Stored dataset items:
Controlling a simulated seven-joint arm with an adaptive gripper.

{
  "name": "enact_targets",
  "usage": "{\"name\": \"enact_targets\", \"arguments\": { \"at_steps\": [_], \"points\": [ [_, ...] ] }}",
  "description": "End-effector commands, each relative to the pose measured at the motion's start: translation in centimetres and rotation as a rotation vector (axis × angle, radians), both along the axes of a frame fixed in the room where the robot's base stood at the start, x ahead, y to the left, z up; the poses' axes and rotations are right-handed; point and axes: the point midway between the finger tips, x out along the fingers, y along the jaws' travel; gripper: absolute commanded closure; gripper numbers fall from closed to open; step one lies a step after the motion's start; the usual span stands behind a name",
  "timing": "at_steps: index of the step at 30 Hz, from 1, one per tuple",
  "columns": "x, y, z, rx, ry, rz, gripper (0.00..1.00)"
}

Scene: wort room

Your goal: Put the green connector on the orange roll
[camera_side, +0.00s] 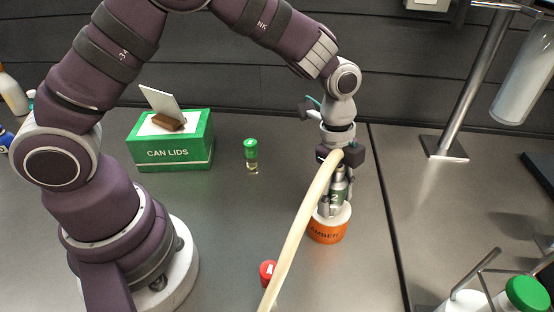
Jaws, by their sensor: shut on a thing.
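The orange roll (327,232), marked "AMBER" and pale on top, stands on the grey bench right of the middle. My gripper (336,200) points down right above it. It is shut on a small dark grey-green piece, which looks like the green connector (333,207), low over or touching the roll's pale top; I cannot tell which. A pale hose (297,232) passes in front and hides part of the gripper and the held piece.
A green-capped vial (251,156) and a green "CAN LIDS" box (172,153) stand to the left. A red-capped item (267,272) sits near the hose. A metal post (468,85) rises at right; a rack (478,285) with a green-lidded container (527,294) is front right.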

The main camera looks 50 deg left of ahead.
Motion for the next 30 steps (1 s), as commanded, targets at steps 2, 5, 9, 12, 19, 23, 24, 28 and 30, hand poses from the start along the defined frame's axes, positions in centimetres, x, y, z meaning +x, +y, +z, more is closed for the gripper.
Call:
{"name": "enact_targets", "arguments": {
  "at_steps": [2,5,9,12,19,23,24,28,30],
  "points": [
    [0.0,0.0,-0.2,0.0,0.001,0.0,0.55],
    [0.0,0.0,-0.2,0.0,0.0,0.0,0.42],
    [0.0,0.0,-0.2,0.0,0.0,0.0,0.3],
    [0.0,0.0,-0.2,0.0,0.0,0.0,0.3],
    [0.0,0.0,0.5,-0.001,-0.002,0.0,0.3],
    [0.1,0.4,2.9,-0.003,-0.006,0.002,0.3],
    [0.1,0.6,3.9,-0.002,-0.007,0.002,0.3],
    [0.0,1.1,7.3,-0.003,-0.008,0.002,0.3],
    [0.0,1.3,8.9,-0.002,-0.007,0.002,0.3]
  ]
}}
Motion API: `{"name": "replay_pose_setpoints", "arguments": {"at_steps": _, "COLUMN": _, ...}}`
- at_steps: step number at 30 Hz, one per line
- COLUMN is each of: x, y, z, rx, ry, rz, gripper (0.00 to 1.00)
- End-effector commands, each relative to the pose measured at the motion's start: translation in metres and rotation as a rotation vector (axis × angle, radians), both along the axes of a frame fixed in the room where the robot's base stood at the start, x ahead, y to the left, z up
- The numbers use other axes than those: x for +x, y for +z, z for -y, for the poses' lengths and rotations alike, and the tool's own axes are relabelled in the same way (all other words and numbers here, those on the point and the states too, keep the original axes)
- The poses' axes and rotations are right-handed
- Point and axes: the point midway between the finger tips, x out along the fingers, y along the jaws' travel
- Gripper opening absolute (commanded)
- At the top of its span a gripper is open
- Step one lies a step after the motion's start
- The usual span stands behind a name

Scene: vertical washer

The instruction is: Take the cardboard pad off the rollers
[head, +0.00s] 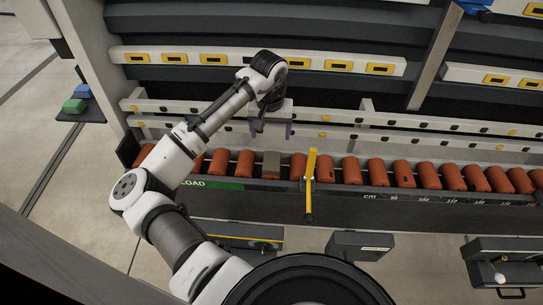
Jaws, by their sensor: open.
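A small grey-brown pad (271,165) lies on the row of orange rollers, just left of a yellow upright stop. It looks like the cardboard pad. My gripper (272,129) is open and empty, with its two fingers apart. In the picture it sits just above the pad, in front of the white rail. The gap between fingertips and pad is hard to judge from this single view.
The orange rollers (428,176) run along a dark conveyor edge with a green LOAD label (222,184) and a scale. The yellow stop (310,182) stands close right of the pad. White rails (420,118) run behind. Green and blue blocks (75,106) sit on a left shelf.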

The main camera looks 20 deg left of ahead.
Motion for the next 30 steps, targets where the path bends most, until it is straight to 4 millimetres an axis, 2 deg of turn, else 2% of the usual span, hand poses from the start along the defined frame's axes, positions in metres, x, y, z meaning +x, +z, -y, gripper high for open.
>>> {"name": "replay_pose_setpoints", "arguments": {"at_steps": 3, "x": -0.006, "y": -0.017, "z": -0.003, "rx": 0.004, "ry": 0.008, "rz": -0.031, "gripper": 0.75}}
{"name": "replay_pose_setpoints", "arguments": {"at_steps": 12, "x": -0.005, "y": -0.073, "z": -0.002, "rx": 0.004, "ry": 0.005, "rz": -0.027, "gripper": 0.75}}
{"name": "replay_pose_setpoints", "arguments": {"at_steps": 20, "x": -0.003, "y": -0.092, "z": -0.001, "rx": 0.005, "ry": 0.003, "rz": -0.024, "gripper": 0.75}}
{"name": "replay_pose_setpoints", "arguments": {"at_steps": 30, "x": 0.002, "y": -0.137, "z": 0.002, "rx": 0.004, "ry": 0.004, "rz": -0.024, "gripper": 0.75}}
==
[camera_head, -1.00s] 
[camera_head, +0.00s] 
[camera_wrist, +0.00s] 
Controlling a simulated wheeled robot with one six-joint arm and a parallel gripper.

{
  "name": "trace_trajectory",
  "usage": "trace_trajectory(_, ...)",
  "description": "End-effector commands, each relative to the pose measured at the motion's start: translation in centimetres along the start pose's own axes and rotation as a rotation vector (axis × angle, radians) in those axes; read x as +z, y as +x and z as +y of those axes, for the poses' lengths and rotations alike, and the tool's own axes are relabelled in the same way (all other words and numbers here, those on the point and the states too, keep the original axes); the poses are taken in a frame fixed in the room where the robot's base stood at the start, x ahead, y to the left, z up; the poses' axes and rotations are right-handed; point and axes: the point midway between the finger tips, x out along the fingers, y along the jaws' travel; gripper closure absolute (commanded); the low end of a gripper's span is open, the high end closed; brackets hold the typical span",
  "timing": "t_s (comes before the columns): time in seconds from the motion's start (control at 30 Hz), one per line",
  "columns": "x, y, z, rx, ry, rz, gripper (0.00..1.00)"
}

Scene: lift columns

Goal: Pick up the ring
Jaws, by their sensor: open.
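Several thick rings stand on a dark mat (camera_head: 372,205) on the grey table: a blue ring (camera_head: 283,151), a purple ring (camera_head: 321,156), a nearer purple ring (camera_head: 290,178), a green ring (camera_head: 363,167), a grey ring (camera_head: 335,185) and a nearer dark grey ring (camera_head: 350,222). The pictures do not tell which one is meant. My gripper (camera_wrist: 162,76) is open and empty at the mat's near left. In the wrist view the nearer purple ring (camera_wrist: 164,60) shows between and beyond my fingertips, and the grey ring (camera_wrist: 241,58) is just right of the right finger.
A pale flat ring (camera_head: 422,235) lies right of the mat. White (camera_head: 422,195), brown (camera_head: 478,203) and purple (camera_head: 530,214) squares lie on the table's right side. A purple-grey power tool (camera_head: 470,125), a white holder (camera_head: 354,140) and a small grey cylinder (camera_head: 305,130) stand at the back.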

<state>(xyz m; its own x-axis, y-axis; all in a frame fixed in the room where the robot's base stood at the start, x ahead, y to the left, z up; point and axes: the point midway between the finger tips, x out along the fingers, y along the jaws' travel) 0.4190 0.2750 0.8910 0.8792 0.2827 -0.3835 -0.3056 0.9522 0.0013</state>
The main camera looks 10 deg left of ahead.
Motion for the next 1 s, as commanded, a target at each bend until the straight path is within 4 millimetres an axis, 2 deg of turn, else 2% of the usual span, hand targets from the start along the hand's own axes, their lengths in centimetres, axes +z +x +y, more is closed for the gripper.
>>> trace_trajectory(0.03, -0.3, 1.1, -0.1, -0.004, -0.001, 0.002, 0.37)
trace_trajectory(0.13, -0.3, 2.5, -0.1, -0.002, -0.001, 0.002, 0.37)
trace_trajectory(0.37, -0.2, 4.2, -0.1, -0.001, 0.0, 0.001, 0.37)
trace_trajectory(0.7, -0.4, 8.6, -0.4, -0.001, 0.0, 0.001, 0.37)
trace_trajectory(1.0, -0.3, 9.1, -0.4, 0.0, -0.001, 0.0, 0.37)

» **What the task requires**
Output exactly those lines that lie from the line with "Controlling a simulated seven-joint" through the line with "index of the", with both of those lines included.

» **Exercise answer**
Controlling a simulated seven-joint arm with an adaptive gripper.

{
  "name": "enact_targets",
  "usage": "{\"name\": \"enact_targets\", \"arguments\": { \"at_steps\": [_], \"points\": [ [_, ...] ] }}",
  "description": "End-effector commands, each relative to the pose measured at the motion's start: translation in centimetres and rotation as a rotation vector (axis × angle, radians), both along the axes of a frame fixed in the room where the robot's base stood at the start, x ahead, y to the left, z up; the poses' axes and rotations are right-handed; point and axes: the point midway between the finger tips, x out along the fingers, y along the jaws' travel; gripper: absolute commanded closure; gripper numbers fall from closed to open; step one lies a step after the motion's start; the usual span stands behind a name",
  "timing": "at_steps: index of the step at 30 Hz, from 1, one per tuple",

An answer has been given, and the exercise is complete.